Abstract
Transportation safety has always been an intensively researched topic with the goal of better understanding why crashes occur and how different variables affect the occurrence of crashes. Traffic flow conditions, which frequently change with time, can have a significant impact on crash occurrence. Traditional traffic safety analyses of crash frequency or crash rate usually focus on highly aggregated cross-sectional data. Crash analysis methods customarily use annual average daily traffic (AADT) as an exposure measure, which may be too aggregate to capture the effects of variations in traffic flow and operations that occurs throughout the day. Flow characteristics such as variation in speed and level of congestion play a significant role in crash occurrence and are not currently accounted for in the AASHTO Highway Safety Manual (HSM). As a practical matter, relationships between traffic crashes and traffic flow parameters are inherently difficult to establish due to limitations in available traffic data sources. This difficulty is exacerbated by the random nature of crash occurrence and the quality of available crash and traffic data.

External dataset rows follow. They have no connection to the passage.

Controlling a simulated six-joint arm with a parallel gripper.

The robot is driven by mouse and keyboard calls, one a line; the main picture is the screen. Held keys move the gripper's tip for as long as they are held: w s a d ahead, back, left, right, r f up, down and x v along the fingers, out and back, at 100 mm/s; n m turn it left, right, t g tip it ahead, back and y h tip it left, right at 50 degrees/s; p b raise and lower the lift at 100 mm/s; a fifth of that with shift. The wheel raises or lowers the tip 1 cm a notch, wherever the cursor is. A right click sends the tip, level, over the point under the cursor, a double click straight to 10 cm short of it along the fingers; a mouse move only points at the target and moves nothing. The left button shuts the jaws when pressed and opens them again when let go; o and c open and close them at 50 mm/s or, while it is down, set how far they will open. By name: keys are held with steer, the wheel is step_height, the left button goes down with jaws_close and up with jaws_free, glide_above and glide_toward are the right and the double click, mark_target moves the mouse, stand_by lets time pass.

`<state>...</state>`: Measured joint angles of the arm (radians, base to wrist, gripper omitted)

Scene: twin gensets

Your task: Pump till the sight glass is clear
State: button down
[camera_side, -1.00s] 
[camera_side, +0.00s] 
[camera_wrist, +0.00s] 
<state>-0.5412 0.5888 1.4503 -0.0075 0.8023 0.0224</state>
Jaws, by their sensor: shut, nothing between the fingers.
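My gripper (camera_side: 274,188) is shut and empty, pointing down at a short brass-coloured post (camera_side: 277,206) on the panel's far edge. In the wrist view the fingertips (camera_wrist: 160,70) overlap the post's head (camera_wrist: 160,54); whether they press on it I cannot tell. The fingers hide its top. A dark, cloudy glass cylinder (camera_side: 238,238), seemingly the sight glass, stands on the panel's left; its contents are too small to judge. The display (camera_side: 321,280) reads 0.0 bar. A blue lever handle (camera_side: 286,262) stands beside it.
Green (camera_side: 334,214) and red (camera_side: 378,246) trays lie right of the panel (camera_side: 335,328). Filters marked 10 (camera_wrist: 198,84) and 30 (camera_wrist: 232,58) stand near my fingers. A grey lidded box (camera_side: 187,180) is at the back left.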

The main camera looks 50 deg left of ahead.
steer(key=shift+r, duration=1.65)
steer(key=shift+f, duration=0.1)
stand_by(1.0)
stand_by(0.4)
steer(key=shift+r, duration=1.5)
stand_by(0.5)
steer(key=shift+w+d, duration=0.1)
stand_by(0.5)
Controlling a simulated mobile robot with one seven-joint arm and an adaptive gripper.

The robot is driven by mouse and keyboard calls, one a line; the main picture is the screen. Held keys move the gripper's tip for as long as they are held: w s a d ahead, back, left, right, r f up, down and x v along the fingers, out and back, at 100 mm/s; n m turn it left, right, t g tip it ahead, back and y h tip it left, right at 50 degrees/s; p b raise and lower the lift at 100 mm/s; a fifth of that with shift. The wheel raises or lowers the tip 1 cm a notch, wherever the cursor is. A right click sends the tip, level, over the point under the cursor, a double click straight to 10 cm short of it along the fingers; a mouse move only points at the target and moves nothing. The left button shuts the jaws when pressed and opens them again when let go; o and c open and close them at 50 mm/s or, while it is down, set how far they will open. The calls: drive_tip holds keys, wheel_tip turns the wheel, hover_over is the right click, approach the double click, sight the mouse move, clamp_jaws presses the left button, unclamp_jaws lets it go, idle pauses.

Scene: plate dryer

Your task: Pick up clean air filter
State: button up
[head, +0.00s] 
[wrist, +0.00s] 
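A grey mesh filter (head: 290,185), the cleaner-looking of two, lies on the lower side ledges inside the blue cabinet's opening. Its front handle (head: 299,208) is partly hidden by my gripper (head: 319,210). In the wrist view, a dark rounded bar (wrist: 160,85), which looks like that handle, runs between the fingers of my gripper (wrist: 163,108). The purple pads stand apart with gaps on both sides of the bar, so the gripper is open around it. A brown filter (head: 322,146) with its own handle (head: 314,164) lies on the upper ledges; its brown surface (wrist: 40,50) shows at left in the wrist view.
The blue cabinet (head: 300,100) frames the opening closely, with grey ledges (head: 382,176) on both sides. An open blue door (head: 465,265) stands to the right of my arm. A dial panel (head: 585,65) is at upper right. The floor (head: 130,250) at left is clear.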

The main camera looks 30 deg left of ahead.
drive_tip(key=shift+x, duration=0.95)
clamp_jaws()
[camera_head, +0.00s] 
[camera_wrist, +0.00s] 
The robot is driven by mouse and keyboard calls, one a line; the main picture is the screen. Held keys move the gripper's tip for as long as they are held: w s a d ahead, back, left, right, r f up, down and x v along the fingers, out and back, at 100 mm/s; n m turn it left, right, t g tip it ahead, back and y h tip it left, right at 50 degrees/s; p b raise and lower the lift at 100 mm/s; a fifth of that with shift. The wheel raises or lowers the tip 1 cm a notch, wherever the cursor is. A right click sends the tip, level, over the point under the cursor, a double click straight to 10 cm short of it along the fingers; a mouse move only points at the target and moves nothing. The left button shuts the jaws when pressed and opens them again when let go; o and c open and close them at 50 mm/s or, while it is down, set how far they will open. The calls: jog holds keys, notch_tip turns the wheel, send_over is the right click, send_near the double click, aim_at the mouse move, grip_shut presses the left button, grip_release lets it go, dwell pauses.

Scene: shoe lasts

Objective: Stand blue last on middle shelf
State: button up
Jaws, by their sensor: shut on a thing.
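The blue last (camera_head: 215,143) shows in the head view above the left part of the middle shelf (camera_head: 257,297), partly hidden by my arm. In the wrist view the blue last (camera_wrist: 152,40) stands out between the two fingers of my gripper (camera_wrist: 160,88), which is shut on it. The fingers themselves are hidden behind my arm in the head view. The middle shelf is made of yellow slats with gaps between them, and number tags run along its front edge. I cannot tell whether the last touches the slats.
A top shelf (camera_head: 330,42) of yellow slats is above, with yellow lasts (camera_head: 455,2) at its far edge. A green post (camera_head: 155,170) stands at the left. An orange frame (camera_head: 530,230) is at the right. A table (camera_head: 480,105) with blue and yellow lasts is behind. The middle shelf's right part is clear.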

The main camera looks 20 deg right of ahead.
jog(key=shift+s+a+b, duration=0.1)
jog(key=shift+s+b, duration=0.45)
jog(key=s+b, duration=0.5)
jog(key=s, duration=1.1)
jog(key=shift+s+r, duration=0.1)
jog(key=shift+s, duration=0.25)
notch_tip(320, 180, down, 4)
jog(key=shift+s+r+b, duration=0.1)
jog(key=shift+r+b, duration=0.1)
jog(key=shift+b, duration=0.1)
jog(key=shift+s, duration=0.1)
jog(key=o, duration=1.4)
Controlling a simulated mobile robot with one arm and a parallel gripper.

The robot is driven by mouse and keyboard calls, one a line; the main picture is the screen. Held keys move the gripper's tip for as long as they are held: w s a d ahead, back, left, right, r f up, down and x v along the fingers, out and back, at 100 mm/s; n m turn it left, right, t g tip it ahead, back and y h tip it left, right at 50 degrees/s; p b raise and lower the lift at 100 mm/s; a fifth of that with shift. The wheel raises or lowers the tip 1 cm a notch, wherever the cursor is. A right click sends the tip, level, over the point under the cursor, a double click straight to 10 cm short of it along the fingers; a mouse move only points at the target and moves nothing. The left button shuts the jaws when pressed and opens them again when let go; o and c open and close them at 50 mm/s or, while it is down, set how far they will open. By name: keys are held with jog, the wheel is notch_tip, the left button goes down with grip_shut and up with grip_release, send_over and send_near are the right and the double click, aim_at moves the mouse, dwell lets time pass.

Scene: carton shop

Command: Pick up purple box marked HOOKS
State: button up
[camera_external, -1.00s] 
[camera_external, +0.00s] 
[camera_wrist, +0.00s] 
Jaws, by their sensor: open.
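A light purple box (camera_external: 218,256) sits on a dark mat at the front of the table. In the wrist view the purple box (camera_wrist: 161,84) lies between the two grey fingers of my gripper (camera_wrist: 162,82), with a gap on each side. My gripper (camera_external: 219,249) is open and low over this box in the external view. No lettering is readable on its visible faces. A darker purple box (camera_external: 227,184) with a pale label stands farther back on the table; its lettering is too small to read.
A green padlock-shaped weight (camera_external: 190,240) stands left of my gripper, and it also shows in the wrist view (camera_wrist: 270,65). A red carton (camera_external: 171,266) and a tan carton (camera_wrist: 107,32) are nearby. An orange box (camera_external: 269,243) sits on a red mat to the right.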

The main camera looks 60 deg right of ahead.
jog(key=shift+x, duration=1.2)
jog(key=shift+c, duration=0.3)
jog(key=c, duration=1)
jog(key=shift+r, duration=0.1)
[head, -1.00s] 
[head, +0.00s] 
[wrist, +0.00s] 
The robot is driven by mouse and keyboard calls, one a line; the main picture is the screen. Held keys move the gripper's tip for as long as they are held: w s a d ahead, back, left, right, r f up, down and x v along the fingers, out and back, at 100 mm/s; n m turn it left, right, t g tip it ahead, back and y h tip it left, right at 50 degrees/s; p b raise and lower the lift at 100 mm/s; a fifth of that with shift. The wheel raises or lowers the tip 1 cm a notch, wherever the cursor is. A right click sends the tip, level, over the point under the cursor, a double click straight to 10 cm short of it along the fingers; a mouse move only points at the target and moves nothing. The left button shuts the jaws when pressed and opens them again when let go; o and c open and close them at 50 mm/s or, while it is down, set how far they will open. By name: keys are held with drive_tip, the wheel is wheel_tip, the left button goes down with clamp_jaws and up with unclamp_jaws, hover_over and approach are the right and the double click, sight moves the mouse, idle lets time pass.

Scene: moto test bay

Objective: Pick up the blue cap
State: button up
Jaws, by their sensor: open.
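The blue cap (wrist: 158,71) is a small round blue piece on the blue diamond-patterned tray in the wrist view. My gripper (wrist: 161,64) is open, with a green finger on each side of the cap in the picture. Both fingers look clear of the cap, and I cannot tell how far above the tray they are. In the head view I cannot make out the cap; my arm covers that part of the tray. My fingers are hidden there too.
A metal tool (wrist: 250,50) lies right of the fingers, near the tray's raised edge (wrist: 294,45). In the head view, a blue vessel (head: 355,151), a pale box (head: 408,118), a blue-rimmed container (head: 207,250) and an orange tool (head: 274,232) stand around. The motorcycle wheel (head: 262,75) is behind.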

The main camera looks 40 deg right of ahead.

The restrictions of the current safety prediction methodology limited the evaluation of operational and safety effects of the Active Traffic Management (ATM) system on Interstate 66 in Northern Virginia. The ATM system included advisory variable speed limits (AVSLs), lane use control signals (LUCS), and dynamic hard shoulder running (HSR). The results of the study showed that much of the benefit from the system were tied to the implementation of dynamic HSR as opposed to the AVSL or LUCS. Locations with HSR had a statistically significant reduction of nearly 25% for total crashes. Although crash modification factors could be generated, they may be biased since the system is not active throughout the entire day. As a result, Virginia’s AADT-based safety performance functions failed to capture the true dynamic nature of the system.
This research developed a methodology for creating crash prediction models using traffic, geometric, and control information that is provided at sub-daily aggregation intervals. Evaluating how the use of disaggregate geometry and traffic flow data affects crash modeling compared to the current practice of using only aggregated volume data was one major focus of the research. Hourly data from 110 rural 4-lane segments and 80 urban 6-lane segments were used. The volume data used in this study comes from detectors that collect data ranging from continuous counts throughout the year to only a couple of weeks every other year (short counts). Speed data was collected both from point sensors and probe data provided by INRIX. While developing disaggregated models, the difference in data availability and quality from these sources can be a potential source of error. Hence, evaluating the change in performance of prediction models with changes in volume data availability and speed data source was another objective for this research. The spatial and temporal correlation present in disaggregated data and their influence on crash prediction was also investigated.
The results showed that the best models include a combination of average hourly volume, selected geometric variables, and speed related parameters. Average hourly aggregation of data was found to be the appropriate level of disaggregation to address the variation in volume and speed throughout the day without compromising model quality. Urban segments experience a 20% improvement in mean absolute deviation (MAD) for total crashes and a 9% improvement for injury crashes when models using average hourly volume, geometry, and flow variables were compared to the AADT based model. Corresponding improvements for rural segments were 11% and 9%. Average hourly speed, standard deviation of hourly speed, and differences between speed limit and average speed had statistically significant relationships with crash frequency. For all models, prediction accuracy was improved across all validation measures of effectiveness (MOE)s when the speed components were added relative to performance without speed measures. For example, for urban segments, MAD improved by 11% for total crashes and 5% for injury crashes when speed was added in different forms. Rural segments experienced similar improvement as well. The positive effect of flow variables was true irrespective of the data source for speed. Further investigation revealed that the improvement achieved in model prediction by using a more inclusive and bigger dataset was larger than the effect of accounting for spatial/temporal data correlation. Models using only continuous count station data were contrasted with the models using both short count and continuous count stations. For rural hourly models, MAD improved by 52% when short counts were added in comparison to the continuous count station only models. The respective value for urban segments was 58%. This means that using short count stations as a data source does not diminish the quality of the developed models. A combination of different volume data source with good quality speed data can lessen the dependency on volume data quality without compromising performance. When comparing the models accounting for correlation to the models that used the same dataset but no correlation, MAD improved by 14% for rural segments and 21% for urban segments. While accounting for correlation improved model performance, it provided smaller benefits than inclusion of the short count data in the models.
This research shows that it is possible to develop a broadly transferable crash prediction methodology using hourly level volume and flow data that are currently widely available to transportation agencies. These models have a broad spectrum of potential applications that involve assessing safety effects of events and countermeasures that create recurring and non-recurring short-term fluctuations in traffic characteristics. The models developed in this dissertation will help to close the gap in existing practice and will also ensure the best use of available resources in future research and applications that examine the relationships between operations and safety.